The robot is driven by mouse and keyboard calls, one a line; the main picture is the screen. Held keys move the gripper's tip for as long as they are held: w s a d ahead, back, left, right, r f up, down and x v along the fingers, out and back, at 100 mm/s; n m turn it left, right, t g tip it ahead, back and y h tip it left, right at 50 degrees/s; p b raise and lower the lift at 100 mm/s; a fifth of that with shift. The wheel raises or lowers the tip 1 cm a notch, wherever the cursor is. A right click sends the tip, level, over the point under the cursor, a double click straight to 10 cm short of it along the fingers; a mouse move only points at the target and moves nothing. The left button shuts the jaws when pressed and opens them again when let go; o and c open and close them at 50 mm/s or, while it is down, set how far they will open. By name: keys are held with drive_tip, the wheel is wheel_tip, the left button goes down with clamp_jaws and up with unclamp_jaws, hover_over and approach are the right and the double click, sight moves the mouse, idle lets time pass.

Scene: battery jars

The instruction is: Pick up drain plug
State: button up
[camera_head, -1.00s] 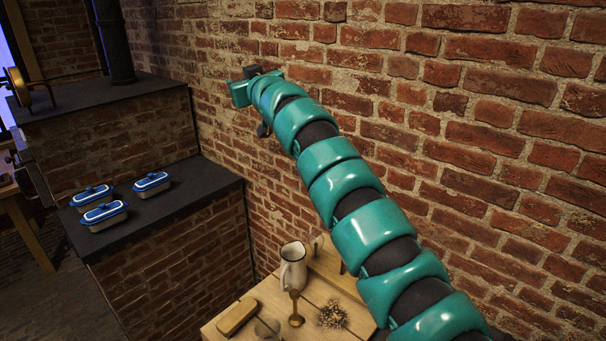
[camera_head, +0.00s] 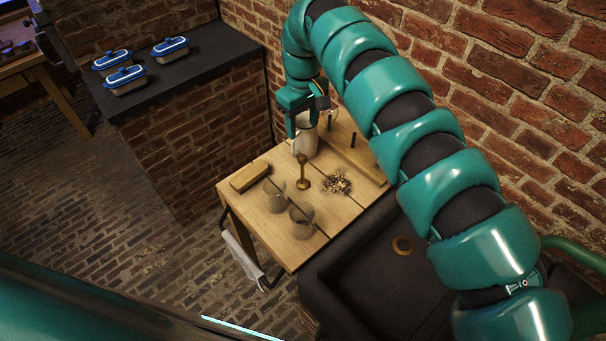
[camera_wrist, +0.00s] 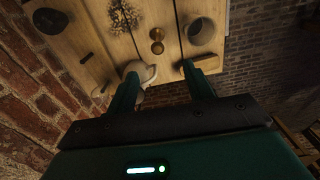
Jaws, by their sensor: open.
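A brass piece with a round knob, thin stem and flat base, which looks like the drain plug (camera_head: 303,172), stands upright on the wooden table. It also shows in the wrist view as two brass rounds (camera_wrist: 157,41), beyond the fingertips and roughly between them. My gripper (camera_head: 309,117) is open and empty, pointing down beside the pitcher at the back of the table. In the wrist view its two fingers (camera_wrist: 160,78) are spread wide apart. The plug is clear of the fingers.
A cream pitcher (camera_head: 306,140) stands close to my gripper, partly hidden by it. A dark sink (camera_head: 365,275) with a brass ring (camera_head: 402,246) adjoins the table.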

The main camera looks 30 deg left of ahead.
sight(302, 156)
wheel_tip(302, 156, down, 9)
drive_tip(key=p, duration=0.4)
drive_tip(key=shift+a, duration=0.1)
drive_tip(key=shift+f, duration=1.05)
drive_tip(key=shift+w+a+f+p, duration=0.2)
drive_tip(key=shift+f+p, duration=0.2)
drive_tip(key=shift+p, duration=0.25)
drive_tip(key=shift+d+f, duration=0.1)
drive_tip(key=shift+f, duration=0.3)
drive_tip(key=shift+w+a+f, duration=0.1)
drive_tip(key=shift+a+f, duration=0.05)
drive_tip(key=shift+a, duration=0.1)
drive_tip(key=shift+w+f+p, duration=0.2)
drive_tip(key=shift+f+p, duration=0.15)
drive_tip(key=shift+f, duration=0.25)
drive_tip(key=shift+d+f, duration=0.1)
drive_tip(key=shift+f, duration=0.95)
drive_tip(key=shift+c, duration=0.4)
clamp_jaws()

TASK DIRECTIONS:
Exclude the images and reproduce the remaining data exactly.

ANSWER FOR THE TASK:
The robot is driven by mouse and keyboard calls, one a line; the main picture is the screen. Held keys move the gripper's tip for as long as they are held: w s a d ahead, back, left, right, r f up, down and x v along the fingers, out and back, at 100 mm/s; n m turn it left, right, t g tip it ahead, back and y h tip it left, right at 50 degrees/s; p b raise and lower the lift at 100 mm/s; a fifth of that with shift. The wheel raises or lowers the tip 1 cm a notch, wherever the cursor is. A right click sends the tip, level, over the point under the cursor, a double click straight to 10 cm short of it along the fingers; a mouse move only points at the target and moves nothing. The left button shuts the jaws when pressed and opens them again when let go; o and c open and close them at 50 mm/s or, while it is down, set how far they will open. By name: keys are held with drive_tip, the wheel is wheel_tip, the left button goes down with clamp_jaws and up with unclamp_jaws, hover_over and approach are the right and the double click, sight moves the mouse, idle lets time pass.

Scene: battery jars

The instruction is: Pick up drain plug
State: button up
[camera_head, -1.00s] 
[camera_head, +0.00s] 
[camera_wrist, +0.00s] 
Jaws, by their sensor: open.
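A brass piece with a round knob, thin stem and flat base, which looks like the drain plug (camera_head: 303,172), stands upright on the wooden table. It also shows in the wrist view as two brass rounds (camera_wrist: 157,41), beyond the fingertips and roughly between them. My gripper (camera_head: 309,117) is open and empty, pointing down beside the pitcher at the back of the table. In the wrist view its two fingers (camera_wrist: 160,78) are spread wide apart. The plug is clear of the fingers.
A cream pitcher (camera_head: 306,140) stands close to my gripper, partly hidden by it. A dark sink (camera_head: 365,275) with a brass ring (camera_head: 402,246) adjoins the table.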

The main camera looks 30 deg left of ahead.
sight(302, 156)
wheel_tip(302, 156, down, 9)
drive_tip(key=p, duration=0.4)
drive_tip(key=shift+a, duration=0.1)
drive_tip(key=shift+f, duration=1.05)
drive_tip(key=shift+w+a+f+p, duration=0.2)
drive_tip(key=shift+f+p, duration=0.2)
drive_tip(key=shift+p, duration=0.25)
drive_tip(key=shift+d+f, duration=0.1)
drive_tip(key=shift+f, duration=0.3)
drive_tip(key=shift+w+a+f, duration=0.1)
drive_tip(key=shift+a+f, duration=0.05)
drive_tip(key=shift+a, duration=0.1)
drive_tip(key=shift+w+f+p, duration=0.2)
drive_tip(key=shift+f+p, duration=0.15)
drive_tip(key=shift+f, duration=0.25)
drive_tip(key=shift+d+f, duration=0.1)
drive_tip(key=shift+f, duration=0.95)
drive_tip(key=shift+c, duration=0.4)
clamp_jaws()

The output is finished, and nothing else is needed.